Throw your can of pumpkin in with the remainder of coconut oil/dates and add the cinnamon, nutmeg, and pumkin pie spice. I like mine pretty spicy, but you can add slowly to get the amount you like. Puree until creamy and pour into your pie crust.
For the topping:

Break up your chocolate into small chunks and add 1 tbs of coconut oil. Microwave or double boil until just melted, stirring frequently to avoid overcooking. Then drizzle over the top of the pie and either leave in drizzle patterns, or smoothe together with a spatula to form a layer over the top of the pie. Sprinkle pomegranate pearls over the top and refrigerate overnight to firm up. Enjoy!! 

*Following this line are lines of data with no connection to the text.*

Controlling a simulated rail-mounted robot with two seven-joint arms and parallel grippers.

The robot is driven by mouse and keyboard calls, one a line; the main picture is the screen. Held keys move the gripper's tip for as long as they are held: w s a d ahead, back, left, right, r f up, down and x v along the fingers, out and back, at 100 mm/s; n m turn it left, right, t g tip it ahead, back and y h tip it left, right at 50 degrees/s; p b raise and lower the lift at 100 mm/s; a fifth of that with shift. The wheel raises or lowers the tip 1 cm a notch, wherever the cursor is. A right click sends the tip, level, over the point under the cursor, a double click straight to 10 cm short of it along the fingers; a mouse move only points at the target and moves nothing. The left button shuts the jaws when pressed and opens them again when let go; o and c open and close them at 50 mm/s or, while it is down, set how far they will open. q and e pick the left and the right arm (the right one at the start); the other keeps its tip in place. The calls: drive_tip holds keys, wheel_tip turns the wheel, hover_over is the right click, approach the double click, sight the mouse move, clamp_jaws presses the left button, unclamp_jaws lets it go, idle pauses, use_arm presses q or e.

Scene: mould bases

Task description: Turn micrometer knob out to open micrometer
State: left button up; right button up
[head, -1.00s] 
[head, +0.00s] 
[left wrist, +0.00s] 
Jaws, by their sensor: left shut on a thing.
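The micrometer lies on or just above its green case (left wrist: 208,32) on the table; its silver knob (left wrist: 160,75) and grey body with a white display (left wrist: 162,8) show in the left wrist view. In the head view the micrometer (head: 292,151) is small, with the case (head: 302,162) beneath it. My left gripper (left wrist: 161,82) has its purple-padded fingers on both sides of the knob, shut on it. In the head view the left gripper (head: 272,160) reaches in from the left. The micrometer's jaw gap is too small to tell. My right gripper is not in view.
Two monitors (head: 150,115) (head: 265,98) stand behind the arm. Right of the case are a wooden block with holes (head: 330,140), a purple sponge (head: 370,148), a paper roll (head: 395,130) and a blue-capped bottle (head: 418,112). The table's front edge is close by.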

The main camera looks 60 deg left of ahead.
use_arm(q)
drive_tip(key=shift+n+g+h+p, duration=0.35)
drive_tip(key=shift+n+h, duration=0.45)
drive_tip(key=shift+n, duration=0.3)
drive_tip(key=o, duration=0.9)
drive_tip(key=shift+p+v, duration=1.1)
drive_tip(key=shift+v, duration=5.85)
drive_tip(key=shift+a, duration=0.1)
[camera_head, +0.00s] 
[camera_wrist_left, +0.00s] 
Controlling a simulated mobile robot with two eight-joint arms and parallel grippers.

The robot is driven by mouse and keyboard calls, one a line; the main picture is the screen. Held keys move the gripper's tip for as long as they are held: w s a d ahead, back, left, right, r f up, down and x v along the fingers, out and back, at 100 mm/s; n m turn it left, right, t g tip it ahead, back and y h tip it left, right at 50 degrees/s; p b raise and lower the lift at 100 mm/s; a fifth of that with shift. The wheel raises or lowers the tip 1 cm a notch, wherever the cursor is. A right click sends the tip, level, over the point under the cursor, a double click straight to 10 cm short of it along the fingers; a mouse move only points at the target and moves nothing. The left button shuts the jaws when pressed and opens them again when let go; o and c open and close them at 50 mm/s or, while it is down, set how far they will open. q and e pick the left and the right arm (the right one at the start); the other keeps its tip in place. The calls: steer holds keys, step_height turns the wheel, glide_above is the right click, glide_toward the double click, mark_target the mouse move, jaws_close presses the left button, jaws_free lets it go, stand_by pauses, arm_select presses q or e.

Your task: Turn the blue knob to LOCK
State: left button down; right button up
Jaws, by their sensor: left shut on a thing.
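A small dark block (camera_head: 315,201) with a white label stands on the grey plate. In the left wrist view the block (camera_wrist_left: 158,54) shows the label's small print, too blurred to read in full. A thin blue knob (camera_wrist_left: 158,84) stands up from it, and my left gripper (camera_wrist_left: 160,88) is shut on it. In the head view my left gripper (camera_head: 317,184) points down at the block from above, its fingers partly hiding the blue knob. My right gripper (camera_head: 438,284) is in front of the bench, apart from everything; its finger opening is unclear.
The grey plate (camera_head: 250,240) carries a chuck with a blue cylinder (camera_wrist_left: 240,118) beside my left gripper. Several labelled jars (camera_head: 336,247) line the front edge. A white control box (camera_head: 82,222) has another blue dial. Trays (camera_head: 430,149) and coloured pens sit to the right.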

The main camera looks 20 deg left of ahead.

Pumpkin Banana Chia Bran Muffins

Fall is here and everything pumpkin. If you read this blog, you know I LOVE bran muffins, despite cooking mostly gluten free otherwise. So I had to make a pumpkin version. And I will certainly make more variations on this basic recipe. Maybe an apple cinnamon variety 😀
You need:

3 very ripe bananas

1 cup pumpkin puree

1 tbs coconut vinegar

1 tsp vanilla

1/2 tsp almond extract

1/2 tsp baking powder

1/2 tsp baking soda

2 Tbs sunbutter

Blend on high, set aside, then mix with:
1/2 cup chia seeds

1 cup wheat bran

1/3 cup oat flour

2tbs flax meal

Turn into greased muffin tins and
Bake at 350F for 25- 30 min. Enjoy!!